No Bones About It

Bone

The bone broth craze seemed to hit critical mass this past winter, with everyone extoling its seemingly endless health benefits. Bartenders looking to add a touch of the savory are using broths and bone by-products for cocktails. Do they claim to be cure-alls? Maybe not. But these elixirs are interesting, not to mention enticingly delicious.

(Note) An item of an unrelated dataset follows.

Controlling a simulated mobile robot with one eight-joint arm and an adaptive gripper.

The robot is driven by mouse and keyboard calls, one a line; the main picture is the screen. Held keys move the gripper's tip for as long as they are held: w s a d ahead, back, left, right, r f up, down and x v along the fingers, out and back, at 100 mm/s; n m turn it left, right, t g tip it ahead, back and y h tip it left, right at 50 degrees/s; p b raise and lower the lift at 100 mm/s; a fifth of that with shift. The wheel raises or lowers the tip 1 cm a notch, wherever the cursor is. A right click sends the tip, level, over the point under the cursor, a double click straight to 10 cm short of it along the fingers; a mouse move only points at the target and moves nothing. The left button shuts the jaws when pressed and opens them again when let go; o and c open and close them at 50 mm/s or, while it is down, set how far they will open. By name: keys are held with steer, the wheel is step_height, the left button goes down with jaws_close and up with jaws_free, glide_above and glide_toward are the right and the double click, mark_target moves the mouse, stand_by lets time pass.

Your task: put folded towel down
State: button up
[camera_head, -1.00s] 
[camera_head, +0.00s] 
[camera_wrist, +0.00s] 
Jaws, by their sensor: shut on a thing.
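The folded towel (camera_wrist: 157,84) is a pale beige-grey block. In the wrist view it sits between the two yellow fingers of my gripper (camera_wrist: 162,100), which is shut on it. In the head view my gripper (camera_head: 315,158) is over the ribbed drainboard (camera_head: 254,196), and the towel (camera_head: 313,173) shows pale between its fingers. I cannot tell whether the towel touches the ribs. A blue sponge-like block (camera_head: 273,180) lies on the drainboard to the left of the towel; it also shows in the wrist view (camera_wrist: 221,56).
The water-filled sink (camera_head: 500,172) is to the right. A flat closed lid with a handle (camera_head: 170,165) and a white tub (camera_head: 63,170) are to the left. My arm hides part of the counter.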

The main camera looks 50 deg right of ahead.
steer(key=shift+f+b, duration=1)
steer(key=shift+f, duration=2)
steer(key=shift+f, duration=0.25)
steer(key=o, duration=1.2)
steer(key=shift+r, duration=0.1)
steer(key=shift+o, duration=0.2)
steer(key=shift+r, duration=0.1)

At Range, a restaurant in Washington, D.C. that focuses on modern Mid-Atlantic cuisine, broth is a key ingredient in the aptly named Vegan Sacrifice ($12). For it, Beverage Director Dane Nakamura makes ice cubes by freezing beef consommé on wooden sticks, and places one inside the cocktail, which contains Great King Street Scotch, ginger and cayenne. As the ice melts, it adds salty, savory notes to the drink that are particularly synergistic with the pepper and the whisky. “Eventually those savory flavors steal the show, but every time you take a sip the drink changes.” Impatient imbibers can take a bite of the broth-cicle and chase it with the cocktail. Either way, he says, “it makes it interactive and ever-involving.”

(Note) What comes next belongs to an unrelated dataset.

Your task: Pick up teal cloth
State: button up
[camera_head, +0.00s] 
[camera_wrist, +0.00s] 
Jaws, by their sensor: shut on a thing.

The restaurant’s Bloody Mary ($12) also gets beefed up. Nakamura starts with a  vegetable stock made with San Marzano tomatoes, a mirepoix, jalapeños, bay leaves and a bevy of spices including smoked paprika and black pepper. Shiro dashi ups the umami factor, and the broth is rounded out with any leftover cured meat bones and bacon that the kitchen can spare. It’s pressure-cooked, cooled, and clarified with egg whites before being mixed with vodka and garnished for the brunch beverage; the technique lends both texture and taste. “You are left with a very clean intensely flavored drink that doesn’t have all the heaviness of a normal Bloody Mary,” say Nakamura.

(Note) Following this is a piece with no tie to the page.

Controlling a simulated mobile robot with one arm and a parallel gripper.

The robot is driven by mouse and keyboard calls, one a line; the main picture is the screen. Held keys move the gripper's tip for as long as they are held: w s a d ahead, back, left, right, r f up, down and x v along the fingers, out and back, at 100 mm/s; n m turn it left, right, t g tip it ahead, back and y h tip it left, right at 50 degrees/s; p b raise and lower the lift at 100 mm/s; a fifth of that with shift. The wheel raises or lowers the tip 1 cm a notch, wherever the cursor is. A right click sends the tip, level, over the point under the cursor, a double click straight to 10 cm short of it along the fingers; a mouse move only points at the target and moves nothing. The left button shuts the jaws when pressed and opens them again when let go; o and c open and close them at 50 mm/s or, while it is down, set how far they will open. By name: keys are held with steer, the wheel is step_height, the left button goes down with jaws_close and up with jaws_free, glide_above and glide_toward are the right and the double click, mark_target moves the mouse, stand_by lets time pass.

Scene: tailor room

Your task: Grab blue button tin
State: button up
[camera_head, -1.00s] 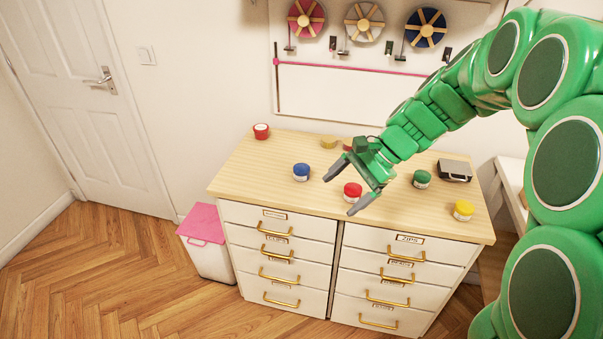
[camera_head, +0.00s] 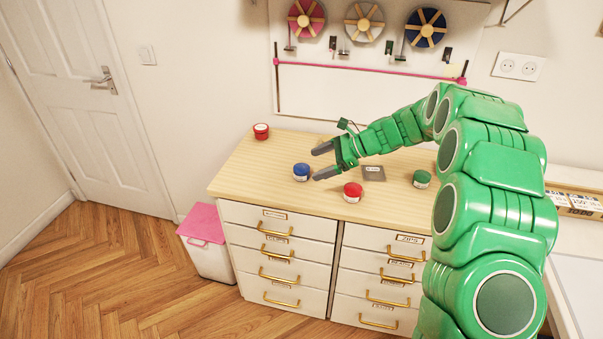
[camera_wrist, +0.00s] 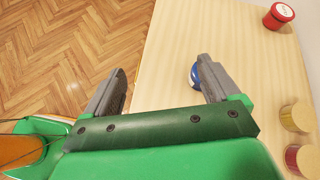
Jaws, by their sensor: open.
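A red tin (camera_head: 261,131) stands at the back left of the cabinet top (camera_head: 250,175), a green tin (camera_head: 422,179) to the right. A flat grey item (camera_head: 373,174) lies near my wrist. The cabinet's front left top is clear. A pink-lidded bin (camera_head: 203,223) stands beside the cabinet.

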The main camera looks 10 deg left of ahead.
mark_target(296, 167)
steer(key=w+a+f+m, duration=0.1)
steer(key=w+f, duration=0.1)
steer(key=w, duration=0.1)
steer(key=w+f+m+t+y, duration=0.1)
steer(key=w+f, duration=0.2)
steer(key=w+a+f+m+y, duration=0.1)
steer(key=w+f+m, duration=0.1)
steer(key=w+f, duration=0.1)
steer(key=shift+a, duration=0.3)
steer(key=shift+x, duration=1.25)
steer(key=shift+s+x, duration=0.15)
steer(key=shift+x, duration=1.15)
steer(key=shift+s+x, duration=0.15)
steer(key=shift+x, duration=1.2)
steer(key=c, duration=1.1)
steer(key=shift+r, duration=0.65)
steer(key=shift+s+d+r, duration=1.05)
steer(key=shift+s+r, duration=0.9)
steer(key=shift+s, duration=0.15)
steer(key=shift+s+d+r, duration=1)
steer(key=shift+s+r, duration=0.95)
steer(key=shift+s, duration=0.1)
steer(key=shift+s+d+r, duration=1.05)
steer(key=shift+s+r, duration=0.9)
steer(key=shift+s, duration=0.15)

Scotch seems to have an affinity for meat-based broths. At Pistola, an Italian-American restaurant in Los Angeles, From the Kitchen With Love ($22) was the brainchild of bartender (and daily bone broth advocate) Aaran Melendez. Six ounces of clarified broth made from lamb neck bones is mixed with Glenlivet 15 Years Old Single Malt Scotch, a mellower option than other Scotches and Mezcals he tried.

The bone actually becomes an ingredient (not to mention a conversation piece) at Barcelona Wine Bar, a tapas concept with locations in several states. One of the selections on the Mixed Grill ($24.50) is bone marrow. For guests who order a glass of Sherry alongside, ($6-$14), the server brings the wine bottle to the table, uses the leftover bone as a “luge,” and pours the Sherry down into it and into the guest’s mouth. “The leftover marrow in the bone is super rich and savory, and when that mixes with the nutty caramel complexities in the Sherry, it’s deniably delicious,” declares Emily Nevin-Giannini, Barcelona’s Regional Beverage Director for MA, DC and VA. “[It’s] worth the spectacle and marrow dripping down your chin!”

Still, Nakamura finds all the current hoopla over bone broths—and its positioning as the next super food—pretty comical. “All proper stocks are arguably healthy, and every chef uses his left over bones and carcasses to make incredible stocks that get turned into demi-glaces, and sauces, and soups…or in my case, cocktails.”